* **Lines of data**:
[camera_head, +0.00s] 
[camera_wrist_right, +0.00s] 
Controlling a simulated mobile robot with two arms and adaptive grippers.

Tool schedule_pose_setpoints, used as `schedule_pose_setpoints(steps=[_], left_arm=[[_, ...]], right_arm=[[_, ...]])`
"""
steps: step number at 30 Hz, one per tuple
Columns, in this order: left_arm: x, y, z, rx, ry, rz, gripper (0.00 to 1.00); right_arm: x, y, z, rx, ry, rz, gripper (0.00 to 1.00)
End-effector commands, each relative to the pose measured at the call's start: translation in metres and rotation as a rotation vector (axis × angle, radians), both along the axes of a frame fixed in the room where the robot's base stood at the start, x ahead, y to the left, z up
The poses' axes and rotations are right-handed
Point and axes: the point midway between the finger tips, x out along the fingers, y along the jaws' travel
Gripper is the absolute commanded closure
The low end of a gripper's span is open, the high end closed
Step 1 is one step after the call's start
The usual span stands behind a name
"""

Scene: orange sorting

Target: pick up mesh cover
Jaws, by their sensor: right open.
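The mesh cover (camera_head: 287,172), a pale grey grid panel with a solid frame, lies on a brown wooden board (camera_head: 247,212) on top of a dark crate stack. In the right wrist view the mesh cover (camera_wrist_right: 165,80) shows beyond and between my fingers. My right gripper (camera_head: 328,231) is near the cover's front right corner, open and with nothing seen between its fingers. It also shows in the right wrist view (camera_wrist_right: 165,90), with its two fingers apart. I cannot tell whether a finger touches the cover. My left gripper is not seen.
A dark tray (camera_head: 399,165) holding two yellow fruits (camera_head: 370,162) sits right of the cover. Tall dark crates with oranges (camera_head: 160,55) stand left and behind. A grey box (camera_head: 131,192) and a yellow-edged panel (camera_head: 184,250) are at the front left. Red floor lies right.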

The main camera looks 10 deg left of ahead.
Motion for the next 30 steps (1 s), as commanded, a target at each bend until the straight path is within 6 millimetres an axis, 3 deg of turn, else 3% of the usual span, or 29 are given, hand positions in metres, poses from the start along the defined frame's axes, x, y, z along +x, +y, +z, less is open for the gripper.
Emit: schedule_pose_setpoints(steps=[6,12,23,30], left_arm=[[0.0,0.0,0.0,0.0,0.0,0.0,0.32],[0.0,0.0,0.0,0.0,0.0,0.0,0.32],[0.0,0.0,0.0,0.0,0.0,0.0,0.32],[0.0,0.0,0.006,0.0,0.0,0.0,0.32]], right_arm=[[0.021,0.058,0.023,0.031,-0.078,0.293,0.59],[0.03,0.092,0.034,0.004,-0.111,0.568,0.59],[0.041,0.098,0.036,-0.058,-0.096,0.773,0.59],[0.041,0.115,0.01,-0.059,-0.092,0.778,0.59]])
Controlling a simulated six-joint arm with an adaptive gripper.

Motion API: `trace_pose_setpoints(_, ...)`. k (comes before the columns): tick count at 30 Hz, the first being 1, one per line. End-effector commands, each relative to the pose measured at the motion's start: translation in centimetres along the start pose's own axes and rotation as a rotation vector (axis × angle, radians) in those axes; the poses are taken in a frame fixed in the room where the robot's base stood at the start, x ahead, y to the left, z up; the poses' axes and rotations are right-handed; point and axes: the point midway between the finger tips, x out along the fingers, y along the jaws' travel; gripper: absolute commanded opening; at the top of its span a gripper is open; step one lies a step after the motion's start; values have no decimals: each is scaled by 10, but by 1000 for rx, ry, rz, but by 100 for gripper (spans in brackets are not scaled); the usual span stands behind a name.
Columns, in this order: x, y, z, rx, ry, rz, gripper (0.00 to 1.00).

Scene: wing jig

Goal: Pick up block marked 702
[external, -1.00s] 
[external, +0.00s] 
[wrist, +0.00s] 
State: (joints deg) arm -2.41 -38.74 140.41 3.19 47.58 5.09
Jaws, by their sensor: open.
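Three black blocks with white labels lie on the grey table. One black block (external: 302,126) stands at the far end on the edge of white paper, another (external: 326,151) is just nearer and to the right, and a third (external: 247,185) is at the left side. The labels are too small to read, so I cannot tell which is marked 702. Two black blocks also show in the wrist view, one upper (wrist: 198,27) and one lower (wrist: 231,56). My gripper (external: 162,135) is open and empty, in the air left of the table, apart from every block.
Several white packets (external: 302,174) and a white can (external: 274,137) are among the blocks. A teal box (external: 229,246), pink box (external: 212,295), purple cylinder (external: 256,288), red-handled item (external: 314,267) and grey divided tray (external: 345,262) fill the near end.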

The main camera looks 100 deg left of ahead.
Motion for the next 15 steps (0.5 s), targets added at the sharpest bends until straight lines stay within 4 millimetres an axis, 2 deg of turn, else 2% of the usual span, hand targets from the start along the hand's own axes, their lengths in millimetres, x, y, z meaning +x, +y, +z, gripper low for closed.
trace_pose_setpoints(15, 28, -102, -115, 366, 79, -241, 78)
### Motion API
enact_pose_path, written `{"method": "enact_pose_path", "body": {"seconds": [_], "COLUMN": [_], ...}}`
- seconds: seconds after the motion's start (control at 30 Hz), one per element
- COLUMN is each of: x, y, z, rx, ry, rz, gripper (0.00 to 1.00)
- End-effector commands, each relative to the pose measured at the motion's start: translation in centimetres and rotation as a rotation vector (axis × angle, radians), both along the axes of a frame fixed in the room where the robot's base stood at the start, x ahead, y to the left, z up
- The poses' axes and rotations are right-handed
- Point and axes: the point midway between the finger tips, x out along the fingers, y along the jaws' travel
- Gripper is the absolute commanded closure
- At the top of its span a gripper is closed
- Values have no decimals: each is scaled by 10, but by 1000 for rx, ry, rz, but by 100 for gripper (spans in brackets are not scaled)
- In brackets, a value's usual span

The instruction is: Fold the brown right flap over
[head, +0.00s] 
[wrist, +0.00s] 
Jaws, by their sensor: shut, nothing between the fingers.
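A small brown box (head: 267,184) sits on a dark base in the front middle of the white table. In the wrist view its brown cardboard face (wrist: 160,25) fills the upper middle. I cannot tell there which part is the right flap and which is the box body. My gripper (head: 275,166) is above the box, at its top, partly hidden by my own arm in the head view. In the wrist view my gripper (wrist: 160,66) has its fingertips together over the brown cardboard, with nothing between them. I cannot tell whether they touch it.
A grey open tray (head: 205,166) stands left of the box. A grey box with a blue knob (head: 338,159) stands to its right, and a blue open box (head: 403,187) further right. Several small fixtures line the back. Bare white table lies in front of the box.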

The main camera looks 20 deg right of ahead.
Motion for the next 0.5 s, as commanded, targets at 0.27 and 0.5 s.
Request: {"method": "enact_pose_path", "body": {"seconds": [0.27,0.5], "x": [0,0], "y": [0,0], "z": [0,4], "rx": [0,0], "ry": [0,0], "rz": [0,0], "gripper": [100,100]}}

* * *

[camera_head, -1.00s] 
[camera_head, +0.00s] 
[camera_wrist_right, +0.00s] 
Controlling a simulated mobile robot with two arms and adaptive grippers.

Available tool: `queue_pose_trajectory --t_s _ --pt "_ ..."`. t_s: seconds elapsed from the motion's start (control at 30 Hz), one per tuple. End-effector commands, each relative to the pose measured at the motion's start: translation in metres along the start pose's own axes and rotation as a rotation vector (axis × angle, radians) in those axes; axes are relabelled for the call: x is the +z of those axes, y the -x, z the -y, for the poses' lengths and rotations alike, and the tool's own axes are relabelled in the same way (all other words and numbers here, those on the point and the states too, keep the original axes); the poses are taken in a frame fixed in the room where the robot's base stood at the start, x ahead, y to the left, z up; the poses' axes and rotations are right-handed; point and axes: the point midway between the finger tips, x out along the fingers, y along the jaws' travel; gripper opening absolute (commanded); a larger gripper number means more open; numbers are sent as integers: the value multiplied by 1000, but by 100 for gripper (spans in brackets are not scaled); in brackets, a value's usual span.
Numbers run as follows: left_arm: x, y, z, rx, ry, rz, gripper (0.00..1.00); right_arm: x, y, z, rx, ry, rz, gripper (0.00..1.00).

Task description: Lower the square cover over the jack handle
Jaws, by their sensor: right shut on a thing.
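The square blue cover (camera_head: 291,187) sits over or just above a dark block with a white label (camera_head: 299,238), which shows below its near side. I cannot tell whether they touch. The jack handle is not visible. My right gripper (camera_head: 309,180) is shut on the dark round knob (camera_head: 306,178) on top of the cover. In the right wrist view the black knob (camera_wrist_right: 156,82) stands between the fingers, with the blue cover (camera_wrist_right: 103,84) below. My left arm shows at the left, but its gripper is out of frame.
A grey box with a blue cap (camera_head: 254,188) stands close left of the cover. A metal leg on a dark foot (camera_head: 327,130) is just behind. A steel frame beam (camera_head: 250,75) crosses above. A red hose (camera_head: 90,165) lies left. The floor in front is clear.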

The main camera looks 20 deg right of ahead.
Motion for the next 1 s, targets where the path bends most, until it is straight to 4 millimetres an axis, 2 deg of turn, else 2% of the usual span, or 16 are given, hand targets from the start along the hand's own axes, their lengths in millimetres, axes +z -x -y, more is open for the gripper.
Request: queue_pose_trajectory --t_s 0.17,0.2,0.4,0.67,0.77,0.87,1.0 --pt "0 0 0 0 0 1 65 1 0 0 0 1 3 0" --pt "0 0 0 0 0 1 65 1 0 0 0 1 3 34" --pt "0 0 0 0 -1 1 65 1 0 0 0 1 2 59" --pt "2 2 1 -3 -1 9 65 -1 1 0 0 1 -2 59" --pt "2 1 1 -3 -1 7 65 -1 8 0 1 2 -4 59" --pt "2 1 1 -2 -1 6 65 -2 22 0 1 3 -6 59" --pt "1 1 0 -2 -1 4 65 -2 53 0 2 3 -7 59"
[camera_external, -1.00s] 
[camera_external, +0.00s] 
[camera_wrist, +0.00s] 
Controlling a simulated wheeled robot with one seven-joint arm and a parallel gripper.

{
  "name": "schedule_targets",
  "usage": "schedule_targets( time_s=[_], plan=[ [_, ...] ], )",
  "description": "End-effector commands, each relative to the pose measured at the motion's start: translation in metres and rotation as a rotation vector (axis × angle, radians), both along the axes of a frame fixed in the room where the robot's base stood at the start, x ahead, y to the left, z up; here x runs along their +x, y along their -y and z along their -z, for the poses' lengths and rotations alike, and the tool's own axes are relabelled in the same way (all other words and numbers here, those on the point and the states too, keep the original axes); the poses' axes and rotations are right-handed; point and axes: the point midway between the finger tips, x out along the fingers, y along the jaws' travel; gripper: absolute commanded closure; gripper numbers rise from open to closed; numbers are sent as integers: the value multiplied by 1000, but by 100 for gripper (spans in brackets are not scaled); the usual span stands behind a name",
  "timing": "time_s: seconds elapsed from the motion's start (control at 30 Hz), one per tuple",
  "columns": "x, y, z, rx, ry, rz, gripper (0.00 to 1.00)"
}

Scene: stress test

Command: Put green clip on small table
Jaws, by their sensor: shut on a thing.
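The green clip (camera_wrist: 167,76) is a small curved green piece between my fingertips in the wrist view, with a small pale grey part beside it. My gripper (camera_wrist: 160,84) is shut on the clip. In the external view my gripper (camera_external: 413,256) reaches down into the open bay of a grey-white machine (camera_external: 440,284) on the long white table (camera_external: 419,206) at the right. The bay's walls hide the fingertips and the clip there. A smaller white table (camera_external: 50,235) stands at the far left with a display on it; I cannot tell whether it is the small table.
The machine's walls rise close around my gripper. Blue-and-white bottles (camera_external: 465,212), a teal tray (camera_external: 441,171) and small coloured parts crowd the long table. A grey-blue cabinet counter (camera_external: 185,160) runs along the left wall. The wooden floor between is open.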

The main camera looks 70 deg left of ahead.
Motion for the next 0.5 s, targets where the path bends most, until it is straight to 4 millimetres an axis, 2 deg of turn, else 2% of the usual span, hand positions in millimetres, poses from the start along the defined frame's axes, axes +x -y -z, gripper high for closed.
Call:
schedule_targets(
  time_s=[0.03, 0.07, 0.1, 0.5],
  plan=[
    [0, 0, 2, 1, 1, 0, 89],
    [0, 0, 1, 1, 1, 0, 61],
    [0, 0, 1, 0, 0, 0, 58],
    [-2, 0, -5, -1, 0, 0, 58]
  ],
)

...

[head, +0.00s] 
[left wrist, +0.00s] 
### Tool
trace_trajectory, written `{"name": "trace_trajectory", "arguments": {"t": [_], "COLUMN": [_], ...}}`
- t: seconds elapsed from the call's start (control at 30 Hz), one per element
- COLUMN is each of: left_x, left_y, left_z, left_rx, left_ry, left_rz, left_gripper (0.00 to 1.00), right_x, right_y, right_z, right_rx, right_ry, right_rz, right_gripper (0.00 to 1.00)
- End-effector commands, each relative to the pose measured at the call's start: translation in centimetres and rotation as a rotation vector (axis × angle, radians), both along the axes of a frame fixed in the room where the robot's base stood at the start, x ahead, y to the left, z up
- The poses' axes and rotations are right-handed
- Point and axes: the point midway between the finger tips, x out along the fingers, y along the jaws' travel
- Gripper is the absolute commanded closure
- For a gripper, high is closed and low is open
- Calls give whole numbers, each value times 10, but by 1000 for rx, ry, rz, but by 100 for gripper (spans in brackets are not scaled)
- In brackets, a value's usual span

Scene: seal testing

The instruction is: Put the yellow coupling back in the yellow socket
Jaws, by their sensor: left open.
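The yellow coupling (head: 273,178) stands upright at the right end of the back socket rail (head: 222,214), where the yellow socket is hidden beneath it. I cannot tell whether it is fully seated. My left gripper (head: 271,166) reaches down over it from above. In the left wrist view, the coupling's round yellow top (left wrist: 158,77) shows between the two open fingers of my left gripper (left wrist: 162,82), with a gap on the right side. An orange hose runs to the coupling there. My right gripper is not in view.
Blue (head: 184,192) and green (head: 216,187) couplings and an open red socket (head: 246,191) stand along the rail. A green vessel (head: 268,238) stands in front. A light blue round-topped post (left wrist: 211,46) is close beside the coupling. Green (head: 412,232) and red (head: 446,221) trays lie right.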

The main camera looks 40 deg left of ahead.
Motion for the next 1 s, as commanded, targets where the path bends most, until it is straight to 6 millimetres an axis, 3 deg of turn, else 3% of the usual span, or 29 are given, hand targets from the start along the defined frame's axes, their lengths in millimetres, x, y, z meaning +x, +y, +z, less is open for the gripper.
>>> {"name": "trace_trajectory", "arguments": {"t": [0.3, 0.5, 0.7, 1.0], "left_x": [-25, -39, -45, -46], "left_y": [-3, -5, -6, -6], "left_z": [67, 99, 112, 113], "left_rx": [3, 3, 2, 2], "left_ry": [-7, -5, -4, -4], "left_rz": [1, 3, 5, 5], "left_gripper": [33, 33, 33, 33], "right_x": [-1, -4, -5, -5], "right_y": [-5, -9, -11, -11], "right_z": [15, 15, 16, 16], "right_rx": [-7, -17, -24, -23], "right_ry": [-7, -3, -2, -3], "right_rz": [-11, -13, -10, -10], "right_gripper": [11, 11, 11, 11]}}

* **Task prompt**:
A line counts if it holds the word "main". How many lines of the entries count? Give the number only.

* **Answer below**:
6